A autora junta aqui algumas de suas mais interessantes características literárias para criar uma obra que direciona o medo para a natureza, e cria, em poucas páginas, um cenário épico de medonha destruição. A escalada dos eventos é rápida e o leitor tem pouco tempo para abstrair sentimentos ou caraterísticas dos personagens, e até mesmo para entender melhor a situação geral, o que certamente acaba diminuindo a qualidade da narrativa, já que a menor ligação emocional/contextual com os protagonistas nos deixa o tempo inteiro na superfície. Ainda assim, ficamos espantados pelo horror que se instaura nessa pequena cidade litorânea da Cornualha, onde os pássaros começaram a mostrar um comportamento muito estranho.

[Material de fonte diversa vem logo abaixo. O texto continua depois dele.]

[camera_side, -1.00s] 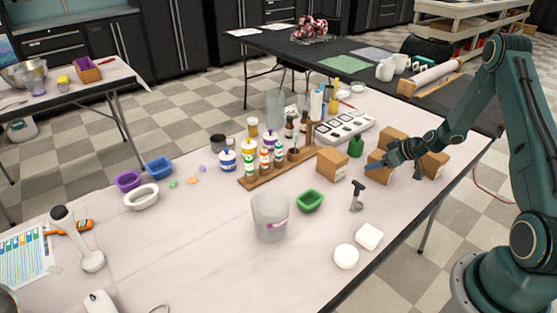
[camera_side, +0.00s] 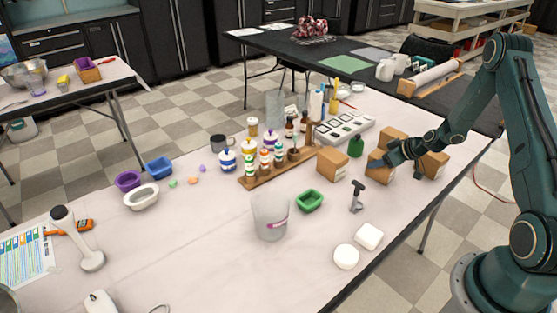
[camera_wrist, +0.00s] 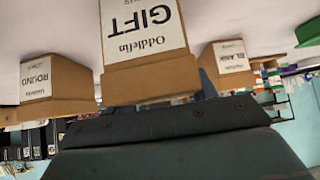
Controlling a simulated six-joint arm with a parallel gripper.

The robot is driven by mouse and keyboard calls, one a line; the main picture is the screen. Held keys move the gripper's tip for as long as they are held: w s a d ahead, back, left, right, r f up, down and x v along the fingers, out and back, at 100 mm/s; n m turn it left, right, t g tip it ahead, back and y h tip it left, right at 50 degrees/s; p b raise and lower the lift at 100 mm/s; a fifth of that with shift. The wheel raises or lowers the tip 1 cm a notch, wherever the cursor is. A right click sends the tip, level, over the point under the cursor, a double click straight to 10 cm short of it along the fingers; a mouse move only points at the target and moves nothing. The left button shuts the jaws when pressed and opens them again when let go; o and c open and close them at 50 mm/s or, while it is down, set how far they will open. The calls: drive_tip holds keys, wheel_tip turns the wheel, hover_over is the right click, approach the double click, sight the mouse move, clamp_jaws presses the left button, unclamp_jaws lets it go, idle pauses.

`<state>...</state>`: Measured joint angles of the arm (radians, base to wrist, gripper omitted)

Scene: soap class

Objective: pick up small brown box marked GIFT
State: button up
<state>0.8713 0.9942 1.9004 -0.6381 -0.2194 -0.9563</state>
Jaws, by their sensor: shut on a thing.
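The small brown box marked GIFT (camera_wrist: 150,76) is large and close in the middle of the wrist view, with its white label upside down. In the side view I take it to be the brown box (camera_side: 379,173) at my gripper (camera_side: 384,159); its label does not show there. My gripper is shut on this box from the arm's side. The dark gripper body fills the bottom of the wrist view, and its fingertips are mostly hidden. I cannot tell whether the box is clear of the table.
Boxes marked ROUND (camera_wrist: 53,85) and BLANK (camera_wrist: 228,68) flank it in the wrist view. Other brown boxes stand close by in the side view, at left (camera_side: 332,164), behind (camera_side: 393,138) and right (camera_side: 434,163). A green bottle (camera_side: 356,147) is near. The front table is clearer.

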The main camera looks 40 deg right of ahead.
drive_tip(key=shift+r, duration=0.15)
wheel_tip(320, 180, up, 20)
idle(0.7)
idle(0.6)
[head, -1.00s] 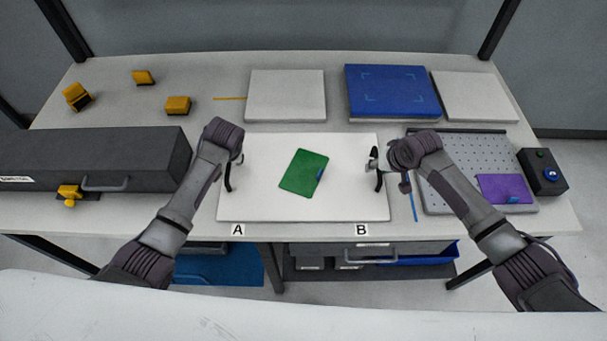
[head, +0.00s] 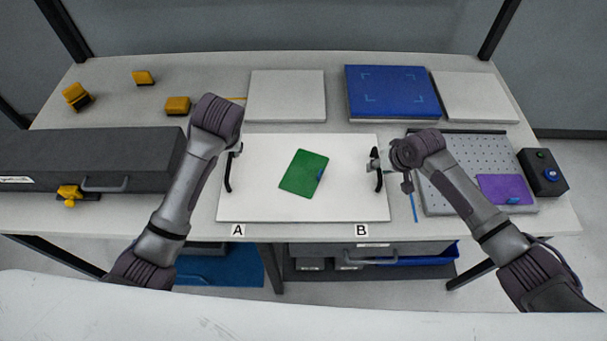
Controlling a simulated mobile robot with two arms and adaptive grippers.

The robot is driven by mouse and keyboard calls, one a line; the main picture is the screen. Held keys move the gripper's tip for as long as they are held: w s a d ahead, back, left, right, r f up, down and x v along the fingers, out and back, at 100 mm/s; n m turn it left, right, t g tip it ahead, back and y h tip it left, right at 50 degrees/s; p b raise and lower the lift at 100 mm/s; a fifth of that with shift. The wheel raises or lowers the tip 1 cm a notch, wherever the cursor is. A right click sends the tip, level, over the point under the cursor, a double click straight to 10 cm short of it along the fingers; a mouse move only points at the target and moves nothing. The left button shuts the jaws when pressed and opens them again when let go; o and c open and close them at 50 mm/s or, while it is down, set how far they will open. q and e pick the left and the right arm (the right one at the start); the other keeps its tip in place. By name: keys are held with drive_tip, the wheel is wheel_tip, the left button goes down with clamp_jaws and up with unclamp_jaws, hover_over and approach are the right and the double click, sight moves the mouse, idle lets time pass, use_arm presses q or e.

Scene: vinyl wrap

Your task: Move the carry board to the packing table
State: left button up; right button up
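The white carry board (head: 265,205) lies flat on the workbench. It has a black handle (head: 228,175) at its left edge and another black handle (head: 379,180) at its right edge. A green sheet (head: 304,173) with a small blue piece lies on its middle. My right gripper (head: 376,163) is at the far end of the right handle; I cannot tell whether its fingers are closed on it. My left gripper (head: 236,150) is by the far end of the left handle, mostly hidden by its own wrist. I cannot make out which surface is the packing table.
A long dark case (head: 90,160) lies at left. Orange blocks (head: 177,106), white slabs (head: 286,96) and a blue slab (head: 390,92) are at the back. A perforated plate (head: 455,170) with a purple sheet (head: 503,188) and a button box (head: 543,172) stand at right. A white surface (head: 300,320) crosses the front.

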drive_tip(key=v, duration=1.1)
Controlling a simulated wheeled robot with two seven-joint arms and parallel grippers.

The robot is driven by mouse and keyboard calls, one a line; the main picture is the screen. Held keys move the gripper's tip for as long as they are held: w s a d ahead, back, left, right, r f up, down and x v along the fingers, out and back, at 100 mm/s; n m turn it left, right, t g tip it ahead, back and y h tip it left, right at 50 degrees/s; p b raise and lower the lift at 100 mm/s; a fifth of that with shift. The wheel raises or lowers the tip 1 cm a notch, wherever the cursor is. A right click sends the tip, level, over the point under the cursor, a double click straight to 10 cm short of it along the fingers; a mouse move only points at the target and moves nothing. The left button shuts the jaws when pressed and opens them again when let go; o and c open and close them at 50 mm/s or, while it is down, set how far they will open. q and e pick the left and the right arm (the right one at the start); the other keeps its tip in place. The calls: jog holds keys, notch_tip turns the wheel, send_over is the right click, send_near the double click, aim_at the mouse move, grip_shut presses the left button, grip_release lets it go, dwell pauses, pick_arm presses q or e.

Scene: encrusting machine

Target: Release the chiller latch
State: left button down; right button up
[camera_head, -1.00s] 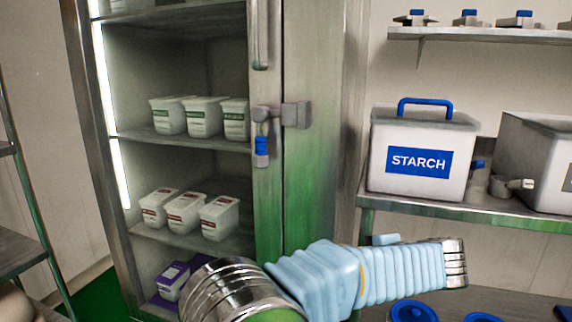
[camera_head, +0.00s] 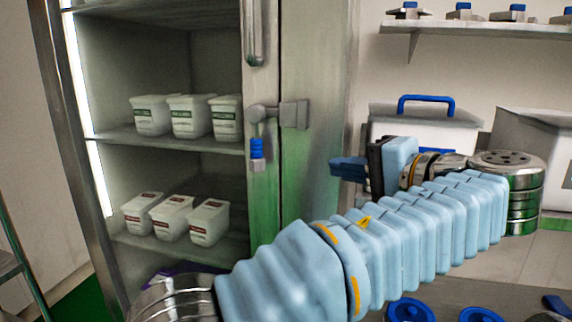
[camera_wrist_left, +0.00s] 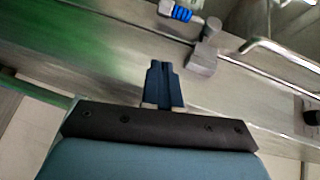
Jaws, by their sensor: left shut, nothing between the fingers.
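The chiller latch (camera_head: 279,114) is a grey metal fitting on the chiller's door edge, with a blue-banded lever (camera_head: 257,150) hanging down at its left. In the left wrist view the latch (camera_wrist_left: 203,58) and its blue-banded part (camera_wrist_left: 181,13) show near the top, beyond the fingers. My left gripper (camera_head: 349,169) has blue fingers, shut and empty, pointing left toward the door. It is to the right of the latch and lower, apart from it. It also shows in the left wrist view (camera_wrist_left: 163,85). My right gripper is not in view.
The chiller (camera_head: 300,180) has a long vertical handle (camera_head: 253,35) above the latch and white tubs (camera_head: 190,117) on its shelves. A lidded bin (camera_head: 425,113) stands on a shelf behind my left gripper. My left arm crosses the lower foreground.

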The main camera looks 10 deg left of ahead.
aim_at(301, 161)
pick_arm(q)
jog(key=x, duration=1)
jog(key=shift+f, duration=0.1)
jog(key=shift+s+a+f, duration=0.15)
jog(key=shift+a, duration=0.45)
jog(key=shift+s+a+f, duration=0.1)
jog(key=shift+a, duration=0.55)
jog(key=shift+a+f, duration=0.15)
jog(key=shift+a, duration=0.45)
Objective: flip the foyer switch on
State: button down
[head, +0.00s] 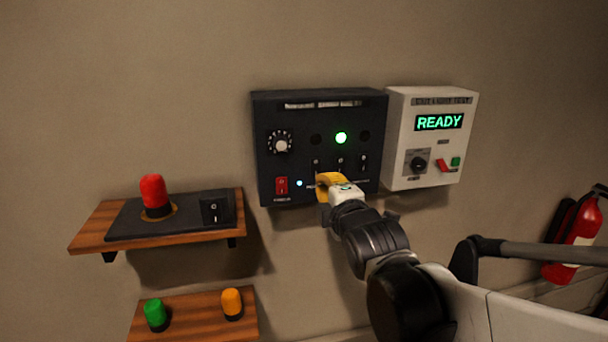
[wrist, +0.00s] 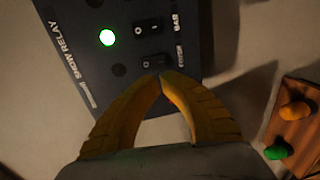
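The dark relay panel (head: 300,103) is on the wall, with a row of three small black switches under three lamps. The left switch (head: 315,163) has an unlit lamp (head: 316,139) above it. In the wrist view this switch (wrist: 154,61) has a blurred label that seems to read FOYER, and its lamp (wrist: 120,70) is dark. The middle switch (wrist: 149,27), labelled BAR, has a lit green lamp (wrist: 107,37). My yellow gripper (head: 322,180) is shut and empty. Its fingertips (wrist: 160,76) are just below the left switch; I cannot tell whether they touch it.
The panel also has a dial (head: 280,142) and a red switch (head: 281,185) at left. A white READY box (head: 397,135) adjoins it at right. Shelves with a red beacon (head: 154,193), a green lamp (head: 155,314) and an orange lamp (head: 231,303) are lower left.

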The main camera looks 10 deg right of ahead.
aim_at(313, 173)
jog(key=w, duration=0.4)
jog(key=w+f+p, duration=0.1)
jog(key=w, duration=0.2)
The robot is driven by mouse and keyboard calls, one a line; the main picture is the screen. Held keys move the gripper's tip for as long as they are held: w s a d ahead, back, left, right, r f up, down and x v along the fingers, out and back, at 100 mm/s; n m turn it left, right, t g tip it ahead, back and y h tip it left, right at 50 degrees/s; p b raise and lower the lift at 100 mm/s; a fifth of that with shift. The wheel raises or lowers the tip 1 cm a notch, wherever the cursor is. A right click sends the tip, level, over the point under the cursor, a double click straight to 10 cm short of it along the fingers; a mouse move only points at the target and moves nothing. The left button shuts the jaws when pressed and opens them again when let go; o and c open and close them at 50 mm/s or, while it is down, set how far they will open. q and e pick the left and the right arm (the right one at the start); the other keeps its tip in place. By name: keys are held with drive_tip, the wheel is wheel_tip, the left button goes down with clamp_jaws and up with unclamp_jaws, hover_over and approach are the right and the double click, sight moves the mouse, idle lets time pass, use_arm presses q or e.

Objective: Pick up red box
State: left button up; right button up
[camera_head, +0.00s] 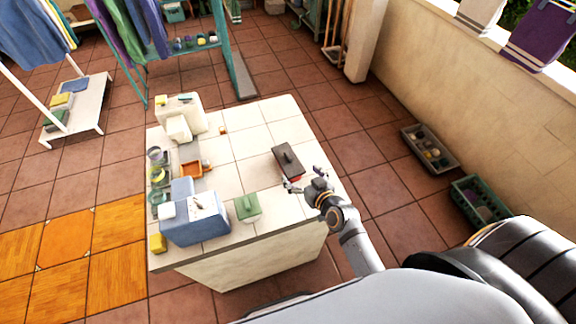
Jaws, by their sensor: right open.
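A box with a dark grey top and a raised handle (287,160) sits on the tiled counter (237,170), toward its right side. A small strip of red (294,179) shows at its near lower edge, so this looks like the red box; most of its sides are hidden. My right gripper (304,181) is open at the near right corner of this box, with its fingers spread close to the red strip. I cannot tell whether they touch it. My left gripper is not in view.
Crates (429,148) lie along the right wall; clothes racks stand behind left.

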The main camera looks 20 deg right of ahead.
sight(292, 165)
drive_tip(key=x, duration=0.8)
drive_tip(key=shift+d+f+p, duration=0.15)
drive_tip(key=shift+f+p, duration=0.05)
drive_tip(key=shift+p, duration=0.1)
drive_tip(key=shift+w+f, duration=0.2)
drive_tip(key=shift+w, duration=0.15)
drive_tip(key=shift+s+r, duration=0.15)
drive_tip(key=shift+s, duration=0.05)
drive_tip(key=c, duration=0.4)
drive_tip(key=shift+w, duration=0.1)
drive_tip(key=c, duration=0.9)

A criação da atmosfera, nas primeiras páginas, é uma das melhores coisas do conto. A autora estabelece a ação no início de dezembro e já aponta para uma onda de frio que chega “cedo demais“. As observações meteorológicas e as primeiras frases que citam os pássaros (como se estivessem migrando tardiamente) ajudam na criação de uma percepção ampla para problemas na natureza, algo inicialmente tomado apenas como “inesperada alteração“, mas que quando a crise se estabelece, recebe um outro significado, o de pistas que todos viram, mas ignoraram — não necessariamente por negar a possibilidade de algo muito errado estar acontecendo, mas porque no mundo real as pessoas realmente não esperam que grandes desastres como estes ocorram.

Isto, aliás, é um dos pontos interessantes da narrativa que infelizmente acabam sendo abreviados, tirando-nos a oportunidade de conhecer melhor os vizinhos do protagonista Nat Hocken (um veterano da 2ª Guerra Mundial que aparece aqui em sua casa no campo, com toda a sua família) e ver como o ataque dos pássaros possui diferentes impactos para diferentes pessoas. Claro que para um espaço literário menor, como um conto, essa amplitude não chega a níveis muito altos, mas convenhamos, já vimos temas muito mais complexos e profundos serem trabalhados em narrativas muito menores. Que é possível, é. E isto não é feito aqui.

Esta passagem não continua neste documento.